In January 2020, while meeting with the National Council of Public Trust to introduce his reform program, Tokayev noted transitioning to a Latin alphabet as a key domestic reform.

Tokayev’s meeting this week seems to put the transition back on Nazarbayev’s envisioned schedule, but it remains be seen whether this version will gain acceptance.

Kazakhstan is not the only country in the region to consider switching alphabets. Neighboring Uzbekistan and Turkmenistan made the switch to Latin alphabets in the mid-1990s. 

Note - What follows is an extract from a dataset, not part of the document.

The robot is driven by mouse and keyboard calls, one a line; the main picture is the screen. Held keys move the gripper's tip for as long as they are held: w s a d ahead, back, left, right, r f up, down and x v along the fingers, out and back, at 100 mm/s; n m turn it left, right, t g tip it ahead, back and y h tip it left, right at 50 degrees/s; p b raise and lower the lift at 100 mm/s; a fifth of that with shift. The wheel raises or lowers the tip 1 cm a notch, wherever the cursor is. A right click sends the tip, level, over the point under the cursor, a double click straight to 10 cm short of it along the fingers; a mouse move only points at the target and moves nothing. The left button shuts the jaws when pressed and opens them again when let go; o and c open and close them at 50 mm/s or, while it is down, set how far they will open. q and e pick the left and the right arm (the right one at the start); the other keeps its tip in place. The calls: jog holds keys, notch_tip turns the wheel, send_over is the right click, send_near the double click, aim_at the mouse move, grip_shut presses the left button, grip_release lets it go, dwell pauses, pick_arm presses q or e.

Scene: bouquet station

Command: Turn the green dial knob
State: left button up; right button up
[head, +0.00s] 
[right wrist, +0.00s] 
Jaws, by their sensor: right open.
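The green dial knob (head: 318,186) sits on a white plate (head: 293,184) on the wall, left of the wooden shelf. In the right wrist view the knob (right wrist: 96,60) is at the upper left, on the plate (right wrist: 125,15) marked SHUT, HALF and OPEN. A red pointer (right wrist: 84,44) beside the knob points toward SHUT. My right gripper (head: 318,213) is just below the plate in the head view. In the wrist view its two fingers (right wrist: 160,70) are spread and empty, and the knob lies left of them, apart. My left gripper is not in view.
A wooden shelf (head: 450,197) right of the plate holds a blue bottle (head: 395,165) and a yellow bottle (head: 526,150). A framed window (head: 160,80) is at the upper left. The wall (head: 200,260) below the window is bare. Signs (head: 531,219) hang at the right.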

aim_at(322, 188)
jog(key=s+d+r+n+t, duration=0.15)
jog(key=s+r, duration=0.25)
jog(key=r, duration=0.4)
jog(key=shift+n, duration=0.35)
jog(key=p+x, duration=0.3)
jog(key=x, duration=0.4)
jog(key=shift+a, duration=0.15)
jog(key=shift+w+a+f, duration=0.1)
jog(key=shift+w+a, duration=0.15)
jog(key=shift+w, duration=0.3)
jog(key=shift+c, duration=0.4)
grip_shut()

In this piece, I’ve charted the recent history regarding the implementation of a Latin-based alphabet in Kazakhstan, but as I noted at the start there are important cultural dimensions, too. There are questions of practicality and geopolitics, also, which deserve explaining and exploring. Kudaibergenova’s 2018 article remains relevant in discussing many of these dynamics; for example this passage in particular strikes a chord:

The transfer to the Latin alphabet bares the identity problems that this Soviet legacy leaves to bilingual Kazakhs, non-Kazakh-speaking Kazakhs, children of mixed ethnic background, and those young people who, regardless of their ethnicity, speak a foreign language (not Russian, but English) better than Kazakh… All in all, the new alphabet inevitably directs attention to the legacies of the Soviet Union, unsolved problems of socio-linguistic and cultural-linguistic identification, and failed policies to promote Kazakh in an original or exciting way rather than forcing it on a complex milieu of Russian-speakers.

The news that Tokayev is urging along the switch will invariably resurface the trends that Kudaibergenova referenced.